My friends and I are planning to attend a natsu matsuri, a summer festival, in Japan. We all have bought our yukatas online, and unfortunately two of our yukatas are only knee-length long. Is this still appropriate to wear to the said event, or are we in any way offending Japanese people?
Did your yukata come with shorts (short pants)? If so, there’s no problem, just wear those.
Remember that yukata are effectively pajama and no one wants to really see your underwear or worry that you’re going “commando” (no underwear or undergarments under your yukata). This is true for both women and men. It’s very easy for yukata to become accidentally undone even if it’s well tied off.
If yours didn’t come with shorts, you can wear some other pair of shorts, bike shorts, yoga pants, tights, or something else that you have.
TLDR; foreigners can get away with a lot but don’t make people worried you’re commando underneath the yukata.

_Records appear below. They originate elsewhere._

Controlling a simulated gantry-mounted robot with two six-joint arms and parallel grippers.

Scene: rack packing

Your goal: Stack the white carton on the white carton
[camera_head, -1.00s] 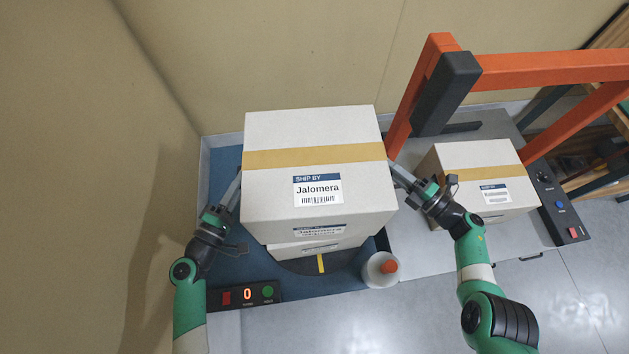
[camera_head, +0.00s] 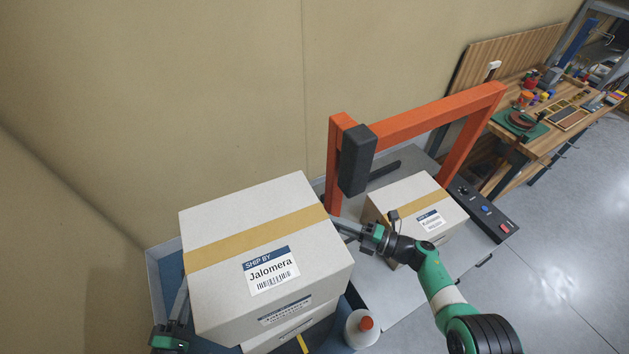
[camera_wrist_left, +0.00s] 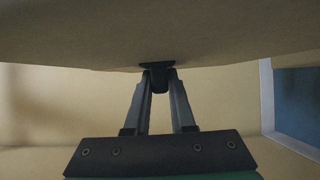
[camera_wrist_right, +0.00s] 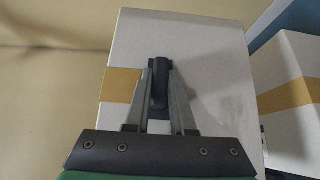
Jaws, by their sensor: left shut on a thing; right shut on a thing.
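A large white carton (camera_head: 215,285) with tan tape and a "Jalomera" label is above another white carton (camera_head: 285,340), mostly hidden under it. I cannot tell whether the two touch. My left gripper (camera_head: 183,300) is at the upper carton's left side, partly cut off by the frame's bottom. In the left wrist view its fingers (camera_wrist_left: 160,75) close on a dark tab under the carton's surface (camera_wrist_left: 80,40). My right gripper (camera_head: 343,228) is at the right side. In the right wrist view its fingers (camera_wrist_right: 160,80) close on a dark tab against the carton face (camera_wrist_right: 205,50).
A smaller white carton (camera_head: 385,205) sits on the grey table (camera_head: 385,305) by an orange frame (camera_head: 425,118). A control panel (camera_head: 483,210) lies right; a workbench (camera_head: 545,120) stands beyond.

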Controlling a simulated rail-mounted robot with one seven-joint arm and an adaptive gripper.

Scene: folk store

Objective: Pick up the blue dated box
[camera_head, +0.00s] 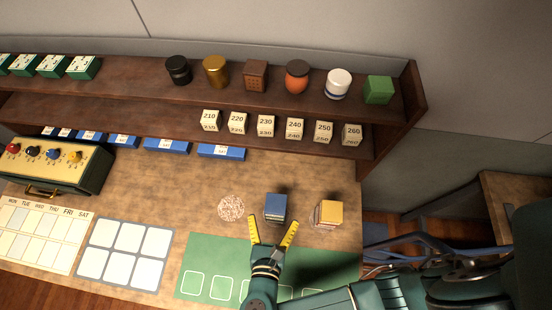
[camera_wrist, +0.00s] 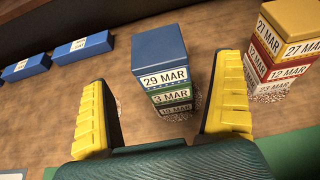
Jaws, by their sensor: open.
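The blue dated box (camera_wrist: 160,57) reads "29 MAR" and sits on top of a stack, above a green box (camera_wrist: 172,95) reading "3 MAR" and a lower box (camera_wrist: 176,107) whose label is only partly clear. The jaws hold nothing.
A second stack, topped by a yellow "27 MAR" box (camera_wrist: 290,25), stands close on the right. A round speckled mat (camera_head: 231,208) lies left of the blue box. A green mat (camera_head: 200,262) lies in front. Shelves (camera_head: 140,88) with jars and numbered blocks run behind.

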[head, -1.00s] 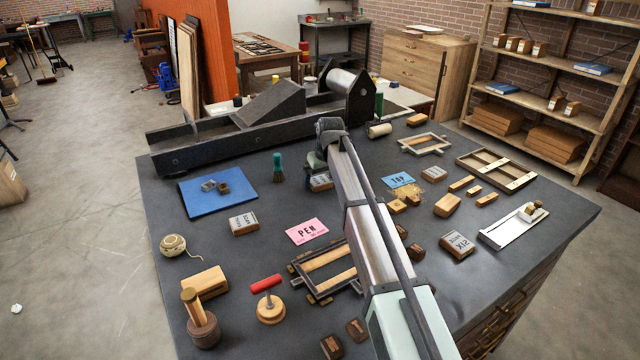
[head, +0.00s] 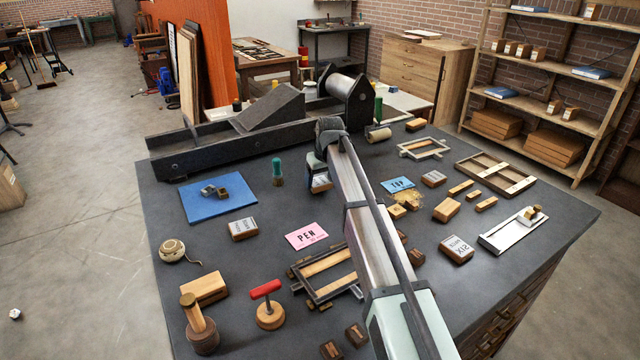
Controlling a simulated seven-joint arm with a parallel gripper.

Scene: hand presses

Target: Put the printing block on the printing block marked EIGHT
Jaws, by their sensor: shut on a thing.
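My gripper (head: 319,174) is at the far middle of the table, partly hidden behind my own arm. It is shut on a printing block (head: 321,184), wooden with a pale labelled face, at or just above the table top. Another printing block (head: 242,229) lies left of the pink PEN card, label up, its word too small to read surely. A printing block marked SIX (head: 457,249) lies to the right of my arm. A further pale-labelled block (head: 433,178) lies behind it, beside the blue TOP card. I cannot make out the word EIGHT on any block.
The dark table (head: 215,265) carries a press (head: 270,125) along its back. A blue mat (head: 218,197), a teal-handled brush (head: 277,170), the pink PEN card (head: 306,235) and a wooden frame (head: 328,275) lie around. Table between mat, brush and card is clear.

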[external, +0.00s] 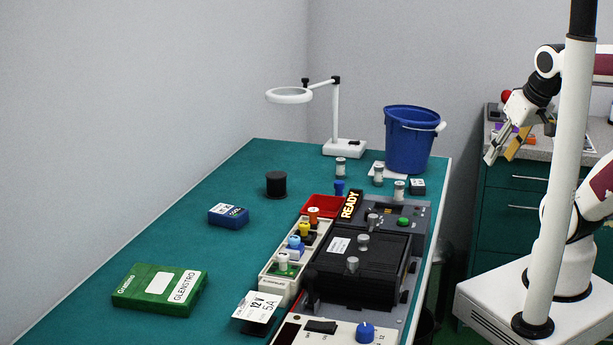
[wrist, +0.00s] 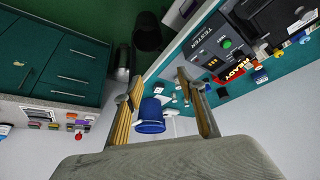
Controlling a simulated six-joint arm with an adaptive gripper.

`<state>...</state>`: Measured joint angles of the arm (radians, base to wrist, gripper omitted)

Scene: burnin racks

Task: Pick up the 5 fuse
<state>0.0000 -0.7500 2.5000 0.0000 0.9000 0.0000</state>
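Several small capped cylinders that look like fuses stand on the green bench: one near the lamp (external: 340,165), one by the bucket (external: 378,176) and one at the back of the tester (external: 399,190). A pale rack (external: 268,277) holds pieces with orange (external: 313,213), yellow (external: 304,230), blue (external: 294,243) and white (external: 283,260) tops. Their markings are too small to read, so I cannot tell which is the 5 fuse. My gripper (external: 502,153) is high at the right, away from the bench. In the wrist view my gripper (wrist: 158,84) is open and empty.
A blue bucket (external: 410,140) and a ring lamp (external: 334,120) stand at the back. The tester with its black lid (external: 358,268) and READY sign (external: 350,204) fills the right side. A green box (external: 160,290), blue box (external: 229,215) and black cylinder (external: 276,183) lie left.

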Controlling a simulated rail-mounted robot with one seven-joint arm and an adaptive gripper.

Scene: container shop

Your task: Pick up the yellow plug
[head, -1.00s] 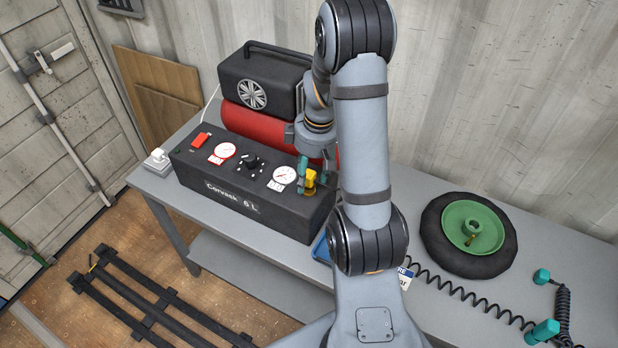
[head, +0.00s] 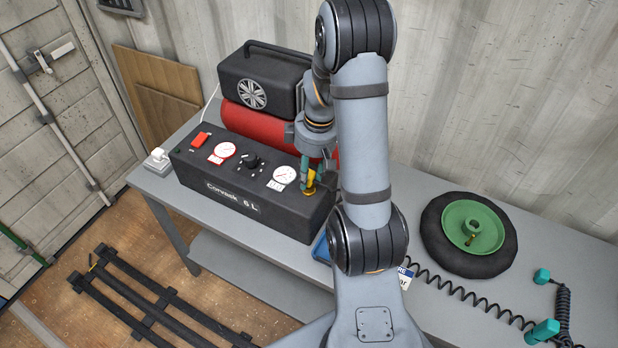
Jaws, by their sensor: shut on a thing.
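The yellow plug (head: 310,186) is at the right end of the top of the black compressor (head: 262,210), just right of the white gauge. My gripper (head: 311,180) reaches down from above with its teal fingers around the plug and is shut on it. The fingers cover part of the plug. I cannot tell whether the plug still touches the compressor top.
The compressor has a red switch (head: 201,140), two gauges and a black knob, with a red tank (head: 258,126) behind. A wheel (head: 470,234) and a coiled hose (head: 465,296) lie on the grey table to the right. My arm hides the table's middle.

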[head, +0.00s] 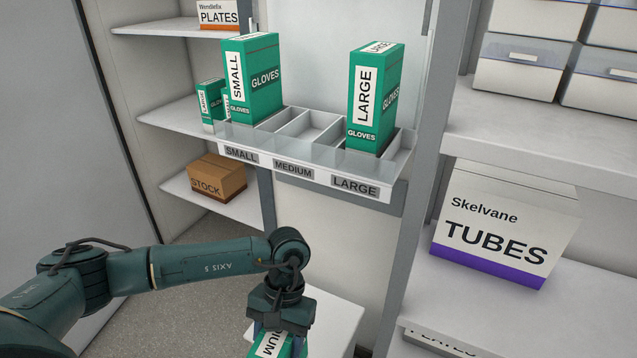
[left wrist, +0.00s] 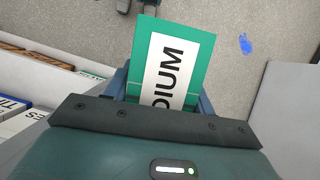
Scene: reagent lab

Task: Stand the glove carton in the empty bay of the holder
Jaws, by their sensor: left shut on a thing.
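The green glove carton (head: 271,345), its white label partly reading MEDIUM, is in my left gripper (head: 277,327) at the bottom of the head view. The carton also shows in the left wrist view (left wrist: 176,60), between the blue fingers. My left gripper is shut on it, low and in front of the holder. The holder (head: 303,172) is a clear, wall-mounted rack with bays labelled SMALL, MEDIUM and LARGE. A SMALL carton (head: 253,80) stands in the left bay and a LARGE carton (head: 374,98) in the right. The MEDIUM bay (head: 304,128) is empty. My right gripper is not in view.
A white surface (head: 335,310) lies below the holder near my gripper. Shelves with a STOCK box (head: 216,177) and a small glove carton (head: 210,102) stand left. A TUBES box (head: 505,225) sits on the right shelving. The space before the holder is clear.

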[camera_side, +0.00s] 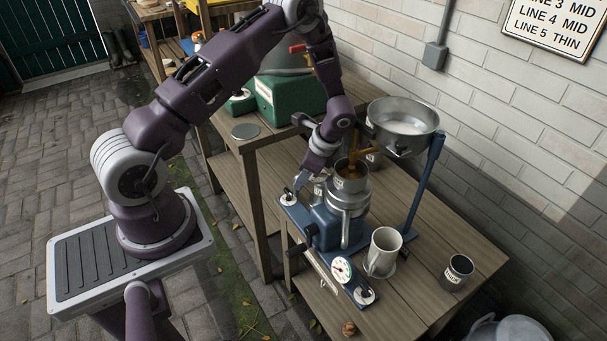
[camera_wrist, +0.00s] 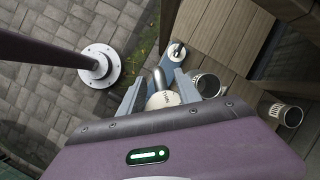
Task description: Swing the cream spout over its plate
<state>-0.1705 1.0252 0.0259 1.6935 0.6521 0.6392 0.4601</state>
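The cream separator (camera_side: 326,226) has a blue body with a metal bowl on top and stands on a blue base on the wooden bench. A small round pale plate (camera_side: 289,199) sits at the base's far left end; a pale plate on a blue strip also shows in the wrist view (camera_wrist: 176,51). My gripper (camera_side: 304,180) is low beside the separator, close to that plate. In the wrist view its fingers (camera_wrist: 157,84) stand apart. A metal spout-like tube (camera_wrist: 159,77) and a lettered disc (camera_wrist: 163,99) show between them. I cannot tell whether the fingers touch the tube.
A second plate (camera_side: 365,294) and a dial (camera_side: 342,269) are at the base's near end. A white mug (camera_side: 384,252) stands beside the separator, and a labelled metal cup (camera_side: 457,272) stands farther right. A metal basin (camera_side: 403,121) is above on a blue post (camera_side: 424,184). A green box (camera_side: 290,100) stands behind.

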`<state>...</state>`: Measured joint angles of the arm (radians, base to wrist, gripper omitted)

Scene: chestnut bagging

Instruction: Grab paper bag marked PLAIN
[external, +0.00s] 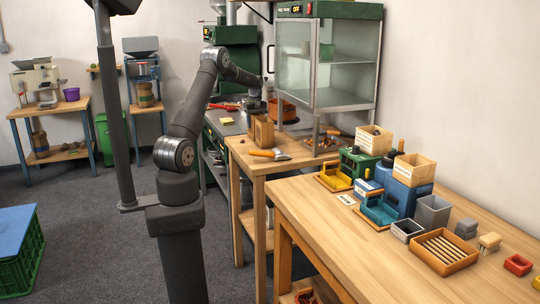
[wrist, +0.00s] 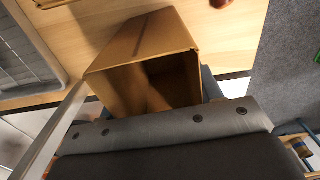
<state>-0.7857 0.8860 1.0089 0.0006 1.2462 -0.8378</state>
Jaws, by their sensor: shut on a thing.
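A brown paper bag (external: 263,133) is upright in the external view, at the far left end of the wooden table, directly under my gripper (external: 257,110). In the wrist view the bag (wrist: 140,45) has its mouth open towards the camera and looks empty inside. My gripper (wrist: 150,95) is shut on the bag, with dark finger parts at its sides. No PLAIN marking is readable on the faces in view. I cannot tell whether the bag's bottom touches the tabletop.
A wooden-handled scoop (external: 268,154) lies in front of the bag. A glass-sided warming cabinet (external: 328,60) stands to the right, with loose chestnuts (external: 322,140) below it. The nearer table (external: 345,245) holds boxes, bins and trays.

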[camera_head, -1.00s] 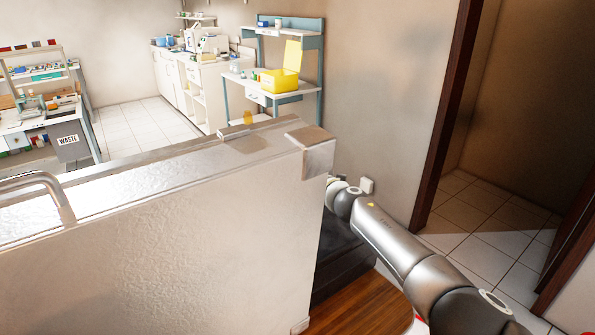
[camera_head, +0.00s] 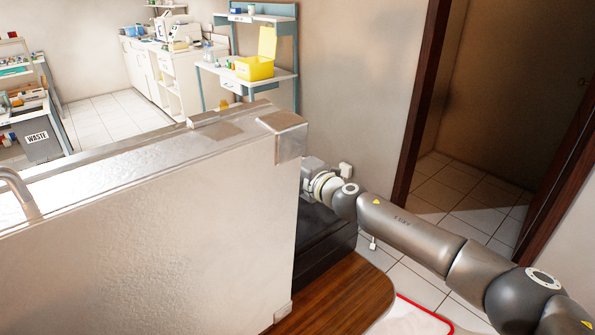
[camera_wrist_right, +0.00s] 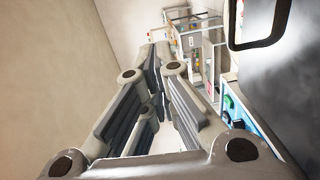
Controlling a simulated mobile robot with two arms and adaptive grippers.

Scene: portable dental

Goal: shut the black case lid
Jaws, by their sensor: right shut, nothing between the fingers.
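A black case (camera_head: 325,250) stands on a wooden top, partly hidden behind a large pale upright panel (camera_head: 160,230). The panel has a metal top edge and corner cap; I cannot tell for sure whether it is the raised lid. My right arm reaches in from the right to just behind the panel's right end; its gripper is hidden there. In the right wrist view my right gripper (camera_wrist_right: 156,58) is shut and empty. A dark surface with a black handle (camera_wrist_right: 262,40) shows at its right, apart from the fingers. My left gripper is not in view.
A metal handle (camera_head: 22,195) is on the panel at left. The wooden top (camera_head: 345,298) and a white, red-rimmed item (camera_head: 410,318) lie in front. A wall and dark-framed doorway (camera_head: 415,110) are at right. A yellow box (camera_head: 255,68) stands on the far bench.

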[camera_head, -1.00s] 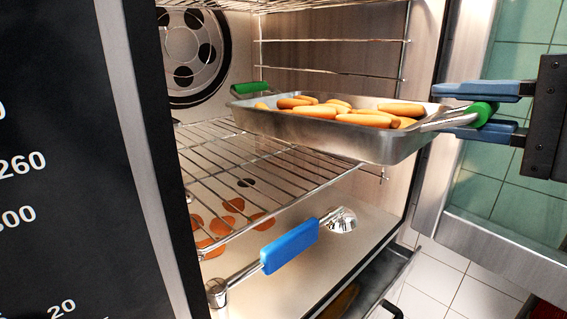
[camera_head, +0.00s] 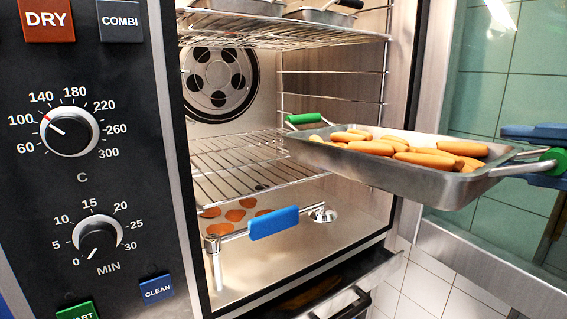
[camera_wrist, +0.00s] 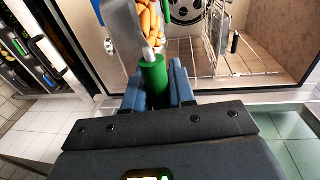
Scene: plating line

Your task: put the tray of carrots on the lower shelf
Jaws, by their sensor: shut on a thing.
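The metal tray of carrots (camera_head: 395,175) has green handles and holds several orange carrots (camera_head: 430,157). It is partly inside the open oven, its near end sticking out to the right. My gripper (camera_head: 545,152) is shut on its near green handle at the right edge; the wrist view shows my blue fingers (camera_wrist: 158,82) on both sides of that handle (camera_wrist: 154,72). The lower shelf (camera_head: 225,168) is a wire rack, its right part hidden behind the tray. The tray's far end looks level with or above this rack; I cannot tell whether they touch.
An upper wire rack (camera_head: 285,32) bears metal trays (camera_head: 320,15). A blue-handled bar (camera_head: 273,222) crosses the oven's lower front. Orange round pieces (camera_head: 235,215) lie on the oven floor. The open glass door (camera_head: 500,262) stands at the right, the control panel (camera_head: 95,180) at the left.

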It's not offensive, it's just a bit silly-looking. Summer festivals are very casual events, so friends may rib you a bit but nobody will seriously mind, especially after a couple of beers.
As an inexact analogy, imagine wearing a pair of jeans that fit otherwise but end mid-calf: only the fashion police would take offense (and who knows, maybe Capri pants are back in style this year).
I do second RoboKaren's advice to wear underwear. Even a full-length yukata can slip pretty easily when sitting down.
If I were you, I would not wear the knee-length yukata, and would just go to the festival in normal clothes.
No, you are not going to offend anyone; if there's one area where Japanese society is tolerant, it's clothing (at least outside of school or business settings). At the same time, I still would call it inappropriate, not in the sense of "offensive", but in the etymological sense of "not suited". As you can easily see from a Google Images search, and will definitely see when you are there, it's just not done. I am, in fact, quite surprised that you were able to buy one, and would be interested to know where you bought it (I suppose, from a retailer with only cursory knowledge of what they are doing).